L’apparition du clown moderne
Mais la Belle-Epoque voit aussi se fixer les ingrédients qui feront le succès du cirque moderne. Aux numéros équestres inventés par Astley, au dressage amené par les frères Franconi et aux acrobaties popularisées par Dejean vient s’ajouter la figure moderne du clown. En effet, en 1865 est également levée l’interdiction de parler sur une piste de cirque, ce qui permet de multiplier les possibilités comiques des numéros de clowns. Peu à peu, les clowns parleurs remplacent les pantomimes et les premiers duos de clowns apparaissent. Parmi les plus célèbres d’entre eux on peut citer le duo formé par Foottit et Chocolat qui fait les beaux jours du Nouveau Cirque à partir de 1895, et dont l’histoire a été racontée par l’historien Gérard Noiriel puis transposée au cinéma par Roschdy Zem en 2016. Quant aux prototypes de clowns que nous connaissons aujourd’hui, nous les devons d’une part au britannique Joseph Grimaldi qui s’inspira de la commedia dell’arte pour créer son personnage de clown blanc, le clown Joey, au début du XIXème siècle, et d’autre part à l’homme de spectacle berlinois Ernest Renz qui inventa l’Auguste au nez rouge en 1876. Ce duo comique, entre le clown blanc sérieux et l’Auguste pitre persécuté connaît alors un grand succès qui subsiste encore aujourd’hui.

Un nouveau-modèle : les cirques-ménageries
Peu à peu, la fin du XIXème siècle voit apparaître dans les cirques la ménagerie d’animaux sauvages, jusqu’alors réservée aux forains. Ce type de numéro prend d’autant plus d’importance que le public manifeste une certaine lassitude pour les numéros équestres et que la mode est à l’exotisme, favorisée par les colonisations qui font connaître des populations venues de contrées lointaines et aux mœurs étrangères, comme en témoignent les exhibitions ethnologiques organisées à Paris à partir de 1847. L’idée est alors de montrer dans les cirques des bêtes méconnues qui vont susciter la curiosité ou la frayeur du public comme les ours, les fauves ou les singes.

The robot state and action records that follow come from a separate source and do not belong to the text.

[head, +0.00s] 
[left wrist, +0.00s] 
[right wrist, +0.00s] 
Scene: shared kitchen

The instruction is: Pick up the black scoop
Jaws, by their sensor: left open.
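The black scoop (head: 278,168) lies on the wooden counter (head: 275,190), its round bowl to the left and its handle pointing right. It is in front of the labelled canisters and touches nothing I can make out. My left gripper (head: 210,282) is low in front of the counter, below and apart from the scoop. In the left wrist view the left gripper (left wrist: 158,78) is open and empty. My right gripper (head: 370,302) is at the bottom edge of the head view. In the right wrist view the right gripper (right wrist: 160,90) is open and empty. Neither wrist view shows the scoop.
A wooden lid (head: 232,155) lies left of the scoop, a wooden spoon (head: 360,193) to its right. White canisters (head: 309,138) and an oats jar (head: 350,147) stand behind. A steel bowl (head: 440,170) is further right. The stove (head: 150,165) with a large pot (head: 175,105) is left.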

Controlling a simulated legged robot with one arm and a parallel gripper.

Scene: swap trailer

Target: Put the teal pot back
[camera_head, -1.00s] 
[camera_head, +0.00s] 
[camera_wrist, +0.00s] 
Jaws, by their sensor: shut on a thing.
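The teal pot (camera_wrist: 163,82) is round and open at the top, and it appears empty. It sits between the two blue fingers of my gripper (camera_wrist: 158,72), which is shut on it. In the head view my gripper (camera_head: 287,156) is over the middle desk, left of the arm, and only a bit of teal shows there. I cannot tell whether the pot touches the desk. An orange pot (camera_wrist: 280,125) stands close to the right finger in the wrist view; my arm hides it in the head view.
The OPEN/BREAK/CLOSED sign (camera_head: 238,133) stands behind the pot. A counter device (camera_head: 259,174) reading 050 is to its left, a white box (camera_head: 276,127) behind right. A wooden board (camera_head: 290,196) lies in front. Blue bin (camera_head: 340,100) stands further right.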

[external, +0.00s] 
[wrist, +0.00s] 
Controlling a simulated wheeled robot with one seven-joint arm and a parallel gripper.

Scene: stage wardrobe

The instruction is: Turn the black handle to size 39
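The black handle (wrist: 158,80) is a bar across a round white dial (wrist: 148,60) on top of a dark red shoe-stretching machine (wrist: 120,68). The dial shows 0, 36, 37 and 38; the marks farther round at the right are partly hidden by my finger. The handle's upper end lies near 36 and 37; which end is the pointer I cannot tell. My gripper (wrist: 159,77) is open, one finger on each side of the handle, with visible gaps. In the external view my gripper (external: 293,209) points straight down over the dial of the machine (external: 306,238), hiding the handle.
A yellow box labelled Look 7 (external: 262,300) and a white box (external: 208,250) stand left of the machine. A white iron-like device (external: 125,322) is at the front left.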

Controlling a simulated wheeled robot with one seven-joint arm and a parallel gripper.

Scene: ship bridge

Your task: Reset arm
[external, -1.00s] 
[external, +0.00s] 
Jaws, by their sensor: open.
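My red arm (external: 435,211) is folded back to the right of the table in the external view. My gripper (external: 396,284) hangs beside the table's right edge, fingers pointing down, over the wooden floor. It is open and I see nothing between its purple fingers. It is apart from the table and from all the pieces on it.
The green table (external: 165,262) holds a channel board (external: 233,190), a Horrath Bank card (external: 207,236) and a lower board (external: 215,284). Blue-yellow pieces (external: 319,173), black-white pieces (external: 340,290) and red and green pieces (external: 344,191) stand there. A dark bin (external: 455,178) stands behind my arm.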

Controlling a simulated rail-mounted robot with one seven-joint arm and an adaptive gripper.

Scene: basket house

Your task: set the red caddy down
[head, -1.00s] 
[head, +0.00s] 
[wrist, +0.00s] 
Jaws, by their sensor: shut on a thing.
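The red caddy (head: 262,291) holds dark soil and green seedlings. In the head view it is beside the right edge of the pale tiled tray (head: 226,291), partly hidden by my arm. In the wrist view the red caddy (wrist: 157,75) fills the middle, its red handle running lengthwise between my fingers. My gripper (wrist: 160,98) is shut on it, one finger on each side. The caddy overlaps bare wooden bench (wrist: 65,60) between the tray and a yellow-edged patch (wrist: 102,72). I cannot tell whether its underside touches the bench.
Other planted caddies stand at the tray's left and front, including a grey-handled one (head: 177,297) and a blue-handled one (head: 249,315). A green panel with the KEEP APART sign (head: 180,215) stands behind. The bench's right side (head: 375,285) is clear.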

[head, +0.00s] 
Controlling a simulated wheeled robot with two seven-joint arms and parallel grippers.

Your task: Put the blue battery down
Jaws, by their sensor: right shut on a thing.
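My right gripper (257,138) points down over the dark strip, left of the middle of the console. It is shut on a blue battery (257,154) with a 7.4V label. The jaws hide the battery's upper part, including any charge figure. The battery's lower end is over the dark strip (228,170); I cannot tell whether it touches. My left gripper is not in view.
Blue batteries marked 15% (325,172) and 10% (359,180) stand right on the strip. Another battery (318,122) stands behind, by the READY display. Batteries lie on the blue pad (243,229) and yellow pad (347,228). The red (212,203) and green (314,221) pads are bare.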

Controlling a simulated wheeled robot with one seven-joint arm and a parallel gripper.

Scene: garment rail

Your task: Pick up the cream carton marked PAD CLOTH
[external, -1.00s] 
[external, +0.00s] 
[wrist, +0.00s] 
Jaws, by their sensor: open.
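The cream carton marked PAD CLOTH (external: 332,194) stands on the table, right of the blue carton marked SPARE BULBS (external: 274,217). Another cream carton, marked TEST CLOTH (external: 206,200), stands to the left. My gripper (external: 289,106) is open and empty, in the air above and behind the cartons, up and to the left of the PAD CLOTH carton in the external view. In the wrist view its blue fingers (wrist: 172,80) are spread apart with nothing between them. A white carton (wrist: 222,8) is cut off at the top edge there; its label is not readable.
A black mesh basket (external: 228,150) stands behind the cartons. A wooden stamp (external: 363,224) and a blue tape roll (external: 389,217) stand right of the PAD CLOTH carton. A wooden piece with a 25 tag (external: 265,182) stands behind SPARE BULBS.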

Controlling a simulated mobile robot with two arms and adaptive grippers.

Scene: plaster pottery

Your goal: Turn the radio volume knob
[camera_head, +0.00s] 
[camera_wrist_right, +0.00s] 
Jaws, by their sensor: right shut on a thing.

Le déclin des cirques stables et l’hégémonie des cirques ambulants
C’est au tournant du XXème siècle que le cirque stable perd de son importance, concurrencé par les music-halls et autres salles de spectacle comme Le Moulin rouge (1889), ou encore Les folies bergères (1869). Après avoir été une attraction parisienne incontournable, le cirque d’Été tombera peu à peu en désuétude après l’Exposition universelle de 1889 et sera finalement détruit en 1900; en revanche, le cirque d’Hiver subsiste bel et bien encore aujourd’hui, et peut même se vanter d’être le plus ancien cirque stable au monde, géré par la famille Bouglione depuis 1934. Le cirque stable est remplacé par les cirques sous chapiteaux, apparus dès les années 1830 mais qui deviennent à cette époque la forme dominante de cirque, facilitée par l’essor des nouveaux moyens de transports plus rapides qui permettent des tournées plus longues et des destinations plus lointaines. Les cirques ambulants, comme le cirque Pinder fondé en 1854, ou bien encore le Wild West Show de Buffalo Bill qui effectua une tournée en Europe en 1889 et en 1905, deviennent les plus plébiscités. Néanmoins, c’est véritablement après la Première Guerre mondiale et ses nombreuses destructions de bâtiments que les cirques ambulants supplantent les cirques en dur, et certains d’entre eux se reconvertissent, à l’image du cirque Roche qui devient itinérant en 1920. Les cirques itinérants connaîtront un beau succès au cours du XXème siècle, jusqu’à se voir fragilisés par la crise économique des années 1970. Aujourd’hui, le modèle traditionnel du cirque fait l’objet de profondes remises en question, notamment sur la question de l’éthique animale, et de nouvelles formes de cirques plus innovantes ont fait leur apparition.